That original race, known as the 'stade' or 'stadion', was a straight-line sprint of about 192 meters (210 yards) long, the start and finish marked only by dirt lines. According to legend, the organizers chose this distance because it was how far the mythical hero Heracles (Hercules) could run on a single breath.

The word 'stade' or 'stadion' came to refer to the track on which the sprint was held and gave us the modern English word 'stadium'.

Unlike today's oval tracks, the stade at Olympia was a 198.28 meter (217 yards) straight track. Runners would race its length and round a post at the far end, sometimes as many as 15 times depending on the race. The starting line was made of stone blocks set in the ground; runners would wedge their toes into parallel grooves carved in the stone, leaning forward.

Greek footraces were controlled by a judge standing in a deep hole dug behind and below the poised runners. This official would pull tight on ropes that kept a hinged gate upright. At the sound of a trumpet the judge would drop the ropes, and the runners would take off as the gates fell.

After 13 Olympiads two more Olympic events joined the stade: the Diaulos, roughly equal to the modern 400-meter race, and the Dolichos, a longer race comparable to the 1,500 or 5,000 meter races.

In 708 BCE the Pentathlon was introduced, consisting of five events: a foot race, a long jump, discus and javelin throws and a wrestling match. Boxing premiered in 688 BCE and chariot racing in 680 BCE.

Arguably the greatest ancient runner was Leonidas of Rhodes. This extraordinary athlete won all three footrace events in four consecutive Olympics, beginning in 164 BCE.



After Greece lost its independence to Rome in the middle of the 2nd century BCE, support for the competitions and festivals at Olympia and elsewhere fell off precipitiously over the next century.

The Romans did not view athleticism with the same reverence and zeal as the Greeks, but astutely recognized the political and social benefits of the Greek Games. Emperor Augustus wisely instituted major new athletic festivals in both Italy and Greece, delighting the people.

A keen patron of the Greek festivals, the infamous Roman Emperor Nero disgraced himself and the Olympic Games when he entered himself in a chariot race. Hapless Nero fell off his vehicle during the race, and did not finish, but then had the judges declare him the winner anyway.

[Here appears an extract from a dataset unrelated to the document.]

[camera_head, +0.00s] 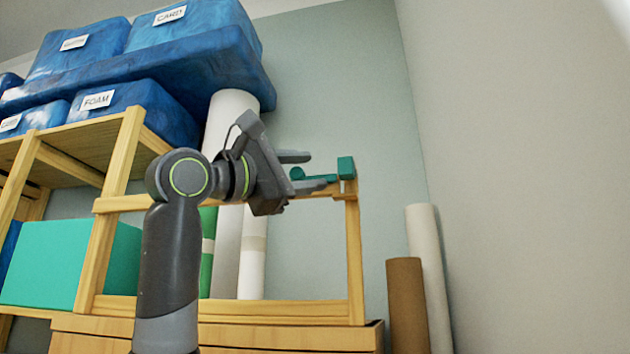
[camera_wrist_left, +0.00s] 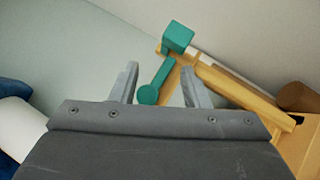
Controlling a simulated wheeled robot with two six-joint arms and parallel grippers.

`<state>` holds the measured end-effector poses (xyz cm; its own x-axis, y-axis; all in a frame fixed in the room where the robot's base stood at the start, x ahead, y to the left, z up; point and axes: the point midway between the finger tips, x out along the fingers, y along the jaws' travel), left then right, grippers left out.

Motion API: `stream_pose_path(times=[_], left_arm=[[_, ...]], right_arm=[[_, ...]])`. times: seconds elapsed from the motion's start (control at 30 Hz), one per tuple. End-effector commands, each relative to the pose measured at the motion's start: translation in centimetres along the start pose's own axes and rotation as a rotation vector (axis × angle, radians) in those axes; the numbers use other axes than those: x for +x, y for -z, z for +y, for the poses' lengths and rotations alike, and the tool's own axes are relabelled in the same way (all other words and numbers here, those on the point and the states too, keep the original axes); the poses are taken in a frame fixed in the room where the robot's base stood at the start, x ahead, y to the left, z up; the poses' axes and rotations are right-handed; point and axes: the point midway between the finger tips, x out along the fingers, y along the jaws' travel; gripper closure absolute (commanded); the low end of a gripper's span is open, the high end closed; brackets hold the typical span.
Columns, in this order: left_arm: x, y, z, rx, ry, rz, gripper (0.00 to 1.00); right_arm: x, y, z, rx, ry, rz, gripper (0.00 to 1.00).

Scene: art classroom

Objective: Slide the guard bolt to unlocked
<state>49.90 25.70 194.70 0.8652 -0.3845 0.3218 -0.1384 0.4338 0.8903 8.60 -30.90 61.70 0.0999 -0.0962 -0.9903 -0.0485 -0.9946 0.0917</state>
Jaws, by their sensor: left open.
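The guard bolt (camera_head: 318,178) is a teal bar with a round knob at its left end, on the wooden guard rail (camera_head: 340,193). A teal block (camera_head: 346,167) sits at the rail's right end by the post. My left gripper (camera_head: 309,171) is open, with one finger above the bolt and one below in the head view. In the left wrist view the bolt's round knob (camera_wrist_left: 148,95) shows between the fingertips of my left gripper (camera_wrist_left: 158,85), apart from both. The teal block (camera_wrist_left: 178,37) is beyond it. My right gripper is not in view.
A wooden shelf (camera_head: 122,160) with blue bins (camera_head: 150,105) stands at the left. White rolls (camera_head: 228,112) and a green roll (camera_head: 207,255) stand behind my arm. A brown roll (camera_head: 407,300) and a white roll (camera_head: 427,270) lean by the right wall. The wall right of the post is bare.

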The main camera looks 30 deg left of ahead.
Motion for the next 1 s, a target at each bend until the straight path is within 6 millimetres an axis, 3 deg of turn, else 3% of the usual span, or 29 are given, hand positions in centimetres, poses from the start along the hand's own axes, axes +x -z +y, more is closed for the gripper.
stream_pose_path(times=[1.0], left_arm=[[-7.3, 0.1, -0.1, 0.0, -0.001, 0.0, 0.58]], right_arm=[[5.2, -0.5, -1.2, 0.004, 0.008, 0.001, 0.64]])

Nero also added contests in poetry, music and singing to those festivals that lacked them, including the Olympics. He vainly fancied himself a talented musician, and it was no surprise that he "won" all of the contests that he entered.

Judges were terrified to award victory to anyone else, and were often bribed by the Emperor to pronounce him winner, but when Nero killed himself on June 9, 68 AD, all the Olympic judges had to pay back the bribes they had received. In addition the sham "Neronian Olympiad" results were declared to be null and void.

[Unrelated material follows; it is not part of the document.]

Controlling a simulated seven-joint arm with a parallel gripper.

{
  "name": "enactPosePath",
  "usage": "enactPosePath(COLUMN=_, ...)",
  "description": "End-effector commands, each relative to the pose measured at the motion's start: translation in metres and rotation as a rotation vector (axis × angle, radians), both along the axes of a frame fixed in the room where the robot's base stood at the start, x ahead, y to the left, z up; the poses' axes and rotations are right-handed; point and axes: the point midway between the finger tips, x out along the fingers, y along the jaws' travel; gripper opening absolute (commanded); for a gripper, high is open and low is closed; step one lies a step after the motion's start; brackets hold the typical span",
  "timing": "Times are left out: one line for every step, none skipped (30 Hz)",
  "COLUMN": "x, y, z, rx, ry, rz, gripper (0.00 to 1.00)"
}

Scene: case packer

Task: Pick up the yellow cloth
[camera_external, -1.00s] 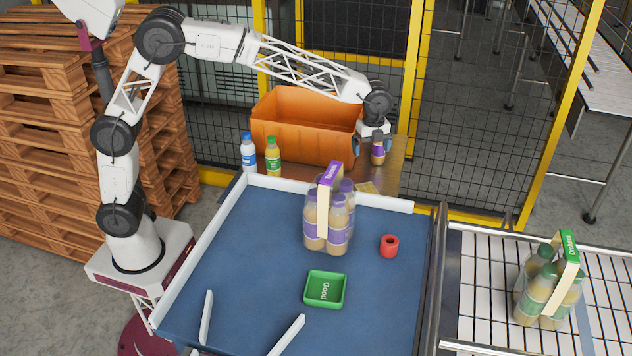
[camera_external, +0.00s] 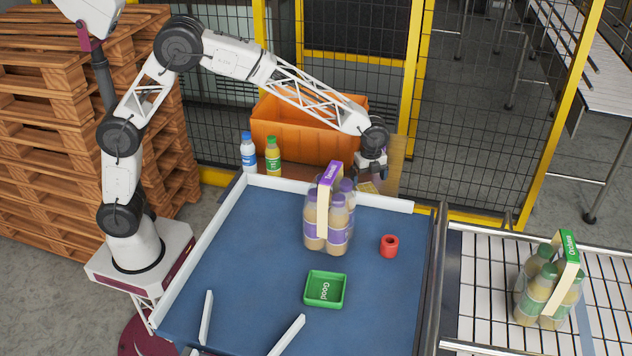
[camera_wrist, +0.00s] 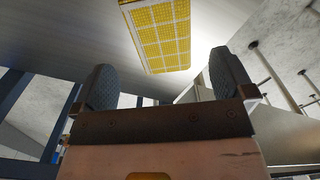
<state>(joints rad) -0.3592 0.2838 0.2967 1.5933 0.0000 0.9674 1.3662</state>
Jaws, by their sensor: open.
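The yellow cloth (camera_wrist: 158,35) lies flat on a grey surface at the top of the wrist view, with a pale grid pattern on it. In the external view only part of the cloth (camera_external: 367,187) shows, just below my gripper (camera_external: 372,173), behind the white rail of the blue table. My gripper (camera_wrist: 164,78) is open in the wrist view, its two dark fingers wide apart with nothing between them. The cloth is ahead of the fingertips and apart from them.
An orange crate (camera_external: 300,135) stands left of my gripper. Two bottles, one with a blue cap (camera_external: 248,152) and one green-labelled (camera_external: 273,156), stand in front of it. A purple-labelled bottle pack (camera_external: 329,215), a red ring (camera_external: 389,245) and a green tray (camera_external: 325,303) sit on the blue table.

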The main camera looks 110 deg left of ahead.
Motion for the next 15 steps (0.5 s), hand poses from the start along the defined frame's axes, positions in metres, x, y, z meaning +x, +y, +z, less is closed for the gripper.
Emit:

The Olympic Games were abolished in 393 AD by Roman Emperor Theodosius I, or his son, Theodosius II, in order to promote the widespread adoption of Christianity. Deeming the Games equivalent to paganism, since they honored Olympian Zeus, Theodosius had them banned, putting an unceremonious end to the festivals.

Archeological evidence however indicates that some games were held after 393 AD. It is likely that the Olympics came to an end under Theodosius II, following a fire that burned down the temple of the Olympian Zeus during his reign.

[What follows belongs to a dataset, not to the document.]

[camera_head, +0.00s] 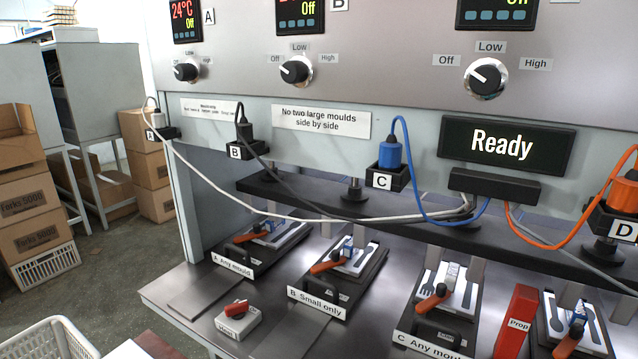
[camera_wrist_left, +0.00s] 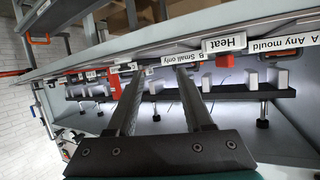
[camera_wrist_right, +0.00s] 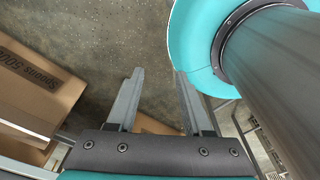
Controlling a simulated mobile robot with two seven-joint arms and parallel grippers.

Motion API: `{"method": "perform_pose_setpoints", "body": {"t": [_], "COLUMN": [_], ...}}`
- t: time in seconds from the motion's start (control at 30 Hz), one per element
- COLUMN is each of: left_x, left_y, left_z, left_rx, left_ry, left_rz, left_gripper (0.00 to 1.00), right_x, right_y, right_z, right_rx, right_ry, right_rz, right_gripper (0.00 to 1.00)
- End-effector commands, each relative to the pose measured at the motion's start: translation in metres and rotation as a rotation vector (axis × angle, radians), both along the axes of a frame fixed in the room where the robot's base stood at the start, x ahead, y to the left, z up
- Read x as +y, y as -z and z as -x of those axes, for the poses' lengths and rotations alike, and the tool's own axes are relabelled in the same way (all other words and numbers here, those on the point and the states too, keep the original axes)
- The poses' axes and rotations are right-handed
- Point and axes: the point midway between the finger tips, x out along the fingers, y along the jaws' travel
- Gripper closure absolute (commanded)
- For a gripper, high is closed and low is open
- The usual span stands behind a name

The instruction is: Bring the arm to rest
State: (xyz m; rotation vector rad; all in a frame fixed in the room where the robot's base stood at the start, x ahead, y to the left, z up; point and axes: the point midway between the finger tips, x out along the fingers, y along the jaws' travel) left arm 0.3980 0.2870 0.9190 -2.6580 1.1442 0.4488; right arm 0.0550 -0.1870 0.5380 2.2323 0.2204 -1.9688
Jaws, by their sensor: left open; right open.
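My left gripper (camera_wrist_left: 160,72) shows in the left wrist view. Its two fingers are apart with nothing between them, and they point toward the press bench and its "B Small only" label (camera_wrist_left: 182,58). My right gripper (camera_wrist_right: 159,73) shows in the right wrist view. Its fingers are apart and empty, with grey floor (camera_wrist_right: 120,40) beyond them. Neither gripper shows in the head view.
The press bench (camera_head: 190,290) carries mould stations with orange handles, a Heat box (camera_head: 238,323) and a red Prop block (camera_head: 516,322). Cables hang across the press front. A cardboard box (camera_wrist_right: 35,85) lies left of my right gripper. A white basket (camera_head: 50,340) stands lower left.

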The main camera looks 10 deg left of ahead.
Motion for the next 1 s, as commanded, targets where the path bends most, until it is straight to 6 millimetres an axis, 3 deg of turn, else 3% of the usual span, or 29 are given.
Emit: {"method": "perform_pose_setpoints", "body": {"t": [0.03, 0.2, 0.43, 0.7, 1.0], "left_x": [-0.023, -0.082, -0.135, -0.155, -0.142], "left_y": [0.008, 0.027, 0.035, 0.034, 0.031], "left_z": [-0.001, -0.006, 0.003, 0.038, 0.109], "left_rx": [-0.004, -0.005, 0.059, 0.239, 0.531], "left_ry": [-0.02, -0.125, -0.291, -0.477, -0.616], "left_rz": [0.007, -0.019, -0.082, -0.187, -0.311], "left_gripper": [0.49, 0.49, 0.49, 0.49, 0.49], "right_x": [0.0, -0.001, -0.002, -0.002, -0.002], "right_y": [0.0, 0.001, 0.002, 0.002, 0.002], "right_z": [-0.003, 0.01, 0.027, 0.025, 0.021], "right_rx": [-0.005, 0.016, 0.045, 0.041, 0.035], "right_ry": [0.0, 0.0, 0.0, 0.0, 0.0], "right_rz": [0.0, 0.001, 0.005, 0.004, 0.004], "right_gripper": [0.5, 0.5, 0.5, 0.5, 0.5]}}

They remained a non entity for the following 1503 years.


Major earthquakes shook the sanctuary of Olympia after the Games had come to an end, in the early fifth century AD. Floods, without doubt caused by tsunamis, demolished the southern part of the sacred shrine, burying it under four meters of silt.

For many centuries nobody knew where ancient Olympia had been, until in 1776 AD the English antiquarian named Richard Chandler identified the site. It was fully excavated by a Prussian named E. Curtius one hundred years later. Excavations continue to this day.

In the 19th century a Frenchman named Baron Pierre de Coubertin presented a motion to bring back the Games, and helped to form the International Olympic Committee. Consequently, in 1896, the Olympic Games were reborn.

These 1896 Modern Olympic Games were first held in Athens, Greece. Around 280 athletes, all male, competed in 42 events. Foreign athletes were greeted with parades and banquets, and a huge crowd estimated at 60,000 attended the opening day of events.

The first Olympic Marathon took place in the 1896 Games. It followed the 25-mile route run by the Greek soldier and runner named Pheidippides, who in 490 BCE ran from Marathon to Athens to deliver the news of the decisive Greek victory over the Persians - then died on the spot, after declaring "Rejoice, we conquer!"

It's only appropriate that Greece's Spyridon Louis won the first Modern Olympics Marathon gold medal. In 1924, the distance would be standardized to 26 miles and 385 yards.


The five colored rings of the Modern Games symbolize the union of the five inhabited continents of the world - Africa, the Americas, Asia, Europe and Oceania. They express the stated objective of the Olympic movement, as athletes from every country gather to participate in peaceful, neighborly and respectful competition.

The Olympic rings first appeared in 1913 at the top of a letter written by the founder of the Modern Olympics, Pierre de Coubertin, who drew and colored the rings by hand. The colors were chosen because they appear on the flags of all the competing nations around the globe.

The Olympic flag, featuring the five rings on a white background, flew for the first time at the 1920 Antwerp Games.

Medal winners have their names engraved on the walls of the stadium of that year's tournament. Their legacy is etched in stone, so to speak.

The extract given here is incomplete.